**Aim**
The lines to return are those from the one containing "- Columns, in" down to the one containing "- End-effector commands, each", inclusive; return them exactly and nothing else.
— start of Data provided —
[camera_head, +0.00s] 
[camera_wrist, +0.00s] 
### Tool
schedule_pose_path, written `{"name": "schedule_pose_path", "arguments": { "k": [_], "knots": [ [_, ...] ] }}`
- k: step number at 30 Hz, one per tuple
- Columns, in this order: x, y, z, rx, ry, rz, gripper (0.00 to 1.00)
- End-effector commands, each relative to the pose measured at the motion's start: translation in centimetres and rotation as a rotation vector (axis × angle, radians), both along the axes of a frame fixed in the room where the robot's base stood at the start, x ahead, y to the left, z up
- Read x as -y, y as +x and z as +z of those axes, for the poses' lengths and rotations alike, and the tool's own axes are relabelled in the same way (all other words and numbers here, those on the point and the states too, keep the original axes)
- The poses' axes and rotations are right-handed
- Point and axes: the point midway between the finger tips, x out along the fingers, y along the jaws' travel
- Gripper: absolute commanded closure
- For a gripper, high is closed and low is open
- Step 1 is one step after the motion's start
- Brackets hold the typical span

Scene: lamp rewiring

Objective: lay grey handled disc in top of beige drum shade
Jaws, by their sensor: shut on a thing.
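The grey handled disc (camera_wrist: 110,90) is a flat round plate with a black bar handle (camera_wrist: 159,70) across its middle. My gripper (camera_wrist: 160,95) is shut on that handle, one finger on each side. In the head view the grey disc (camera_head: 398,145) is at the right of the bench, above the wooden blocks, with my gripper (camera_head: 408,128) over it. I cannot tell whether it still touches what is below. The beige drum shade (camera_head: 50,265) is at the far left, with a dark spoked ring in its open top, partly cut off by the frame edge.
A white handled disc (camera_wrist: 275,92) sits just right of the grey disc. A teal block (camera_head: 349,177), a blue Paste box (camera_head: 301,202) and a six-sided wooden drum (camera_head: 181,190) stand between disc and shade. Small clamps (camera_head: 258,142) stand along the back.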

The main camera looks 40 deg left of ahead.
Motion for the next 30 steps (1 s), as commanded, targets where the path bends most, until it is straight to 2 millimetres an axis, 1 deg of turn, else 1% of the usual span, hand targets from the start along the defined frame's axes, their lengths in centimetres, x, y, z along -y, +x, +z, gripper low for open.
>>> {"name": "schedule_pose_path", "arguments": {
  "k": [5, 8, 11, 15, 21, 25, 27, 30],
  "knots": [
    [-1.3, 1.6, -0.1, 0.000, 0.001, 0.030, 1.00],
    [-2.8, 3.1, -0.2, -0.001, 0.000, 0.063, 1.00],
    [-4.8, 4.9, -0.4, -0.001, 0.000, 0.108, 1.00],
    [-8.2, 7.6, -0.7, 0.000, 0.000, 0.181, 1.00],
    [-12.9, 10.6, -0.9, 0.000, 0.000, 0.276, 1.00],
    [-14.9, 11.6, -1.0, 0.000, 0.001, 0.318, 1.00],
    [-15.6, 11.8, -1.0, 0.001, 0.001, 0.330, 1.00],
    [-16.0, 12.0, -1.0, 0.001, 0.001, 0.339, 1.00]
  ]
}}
— end of Data provided —
— start of Data provided —
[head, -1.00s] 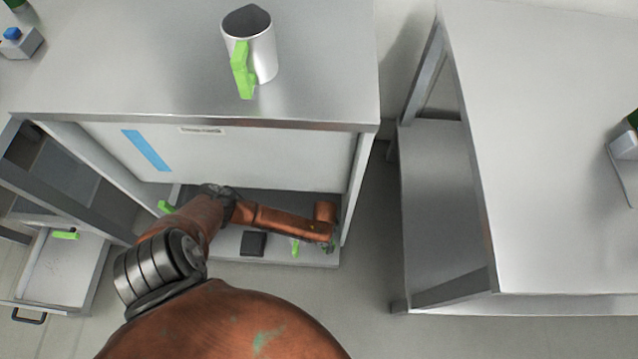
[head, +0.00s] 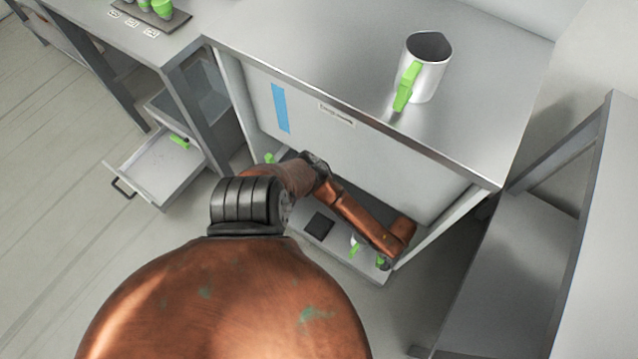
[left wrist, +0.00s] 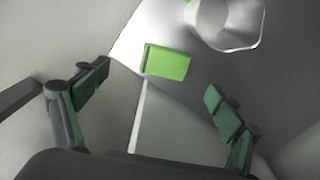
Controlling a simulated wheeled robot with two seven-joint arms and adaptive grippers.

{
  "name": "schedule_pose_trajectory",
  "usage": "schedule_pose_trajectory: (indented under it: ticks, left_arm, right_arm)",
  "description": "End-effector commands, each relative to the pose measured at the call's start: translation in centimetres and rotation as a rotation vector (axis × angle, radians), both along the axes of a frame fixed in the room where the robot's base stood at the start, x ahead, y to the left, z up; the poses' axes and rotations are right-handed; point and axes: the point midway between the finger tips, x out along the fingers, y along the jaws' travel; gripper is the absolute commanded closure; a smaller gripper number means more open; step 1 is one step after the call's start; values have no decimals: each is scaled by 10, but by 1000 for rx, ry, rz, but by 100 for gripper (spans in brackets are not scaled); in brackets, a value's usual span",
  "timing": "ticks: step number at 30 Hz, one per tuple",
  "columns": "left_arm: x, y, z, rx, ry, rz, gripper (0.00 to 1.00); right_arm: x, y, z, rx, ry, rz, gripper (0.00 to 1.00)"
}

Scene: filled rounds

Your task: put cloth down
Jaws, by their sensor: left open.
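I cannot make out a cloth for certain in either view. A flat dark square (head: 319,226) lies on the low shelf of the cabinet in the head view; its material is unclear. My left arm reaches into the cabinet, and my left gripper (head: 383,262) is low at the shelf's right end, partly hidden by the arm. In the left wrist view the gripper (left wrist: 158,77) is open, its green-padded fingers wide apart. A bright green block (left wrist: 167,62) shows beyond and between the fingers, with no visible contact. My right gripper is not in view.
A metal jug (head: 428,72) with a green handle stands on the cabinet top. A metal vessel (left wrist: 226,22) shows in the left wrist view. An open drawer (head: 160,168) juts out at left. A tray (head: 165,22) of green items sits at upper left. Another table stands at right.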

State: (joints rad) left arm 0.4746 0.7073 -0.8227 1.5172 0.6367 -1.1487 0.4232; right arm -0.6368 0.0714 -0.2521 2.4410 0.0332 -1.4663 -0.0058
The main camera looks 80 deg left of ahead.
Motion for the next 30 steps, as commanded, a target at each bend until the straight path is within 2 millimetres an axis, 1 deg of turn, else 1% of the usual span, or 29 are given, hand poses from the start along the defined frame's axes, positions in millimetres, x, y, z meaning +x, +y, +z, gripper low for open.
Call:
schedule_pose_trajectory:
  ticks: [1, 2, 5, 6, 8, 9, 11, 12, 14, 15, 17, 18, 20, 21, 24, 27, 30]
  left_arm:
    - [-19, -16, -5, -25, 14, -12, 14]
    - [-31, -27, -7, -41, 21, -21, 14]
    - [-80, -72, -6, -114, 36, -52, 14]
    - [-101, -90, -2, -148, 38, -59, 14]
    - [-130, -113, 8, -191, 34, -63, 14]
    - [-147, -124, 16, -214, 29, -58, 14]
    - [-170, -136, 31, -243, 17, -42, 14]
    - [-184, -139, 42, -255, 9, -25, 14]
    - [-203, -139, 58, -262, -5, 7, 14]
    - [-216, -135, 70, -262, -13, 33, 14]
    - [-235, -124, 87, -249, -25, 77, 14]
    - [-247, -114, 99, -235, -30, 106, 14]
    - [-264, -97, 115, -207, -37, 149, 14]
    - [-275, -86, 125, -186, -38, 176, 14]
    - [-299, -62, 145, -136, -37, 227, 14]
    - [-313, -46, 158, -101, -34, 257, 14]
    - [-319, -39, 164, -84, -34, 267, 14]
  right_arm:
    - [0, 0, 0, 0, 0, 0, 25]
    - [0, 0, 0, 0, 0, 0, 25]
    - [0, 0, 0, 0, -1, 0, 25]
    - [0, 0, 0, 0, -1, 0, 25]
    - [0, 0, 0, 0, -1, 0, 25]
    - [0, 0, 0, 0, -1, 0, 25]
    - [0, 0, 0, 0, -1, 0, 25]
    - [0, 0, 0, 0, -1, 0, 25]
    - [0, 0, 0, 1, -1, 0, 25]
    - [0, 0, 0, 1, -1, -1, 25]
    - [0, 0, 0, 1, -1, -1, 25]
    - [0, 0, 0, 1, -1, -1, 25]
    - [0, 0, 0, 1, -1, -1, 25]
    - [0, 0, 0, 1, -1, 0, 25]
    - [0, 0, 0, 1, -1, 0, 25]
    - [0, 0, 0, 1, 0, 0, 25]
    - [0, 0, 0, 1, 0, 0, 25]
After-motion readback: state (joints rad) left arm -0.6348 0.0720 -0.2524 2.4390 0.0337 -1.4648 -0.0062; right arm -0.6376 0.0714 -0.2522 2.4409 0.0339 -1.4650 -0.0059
— end of Data provided —
**Task response**
- Columns, in this order: x, y, z, rx, ry, rz, gripper (0.00 to 1.00)
- End-effector commands, each relative to the pose measured at the motion's start: translation in centimetres and rotation as a rotation vector (axis × angle, radians), both along the axes of a frame fixed in the room where the robot's base stood at the start, x ahead, y to the left, z up

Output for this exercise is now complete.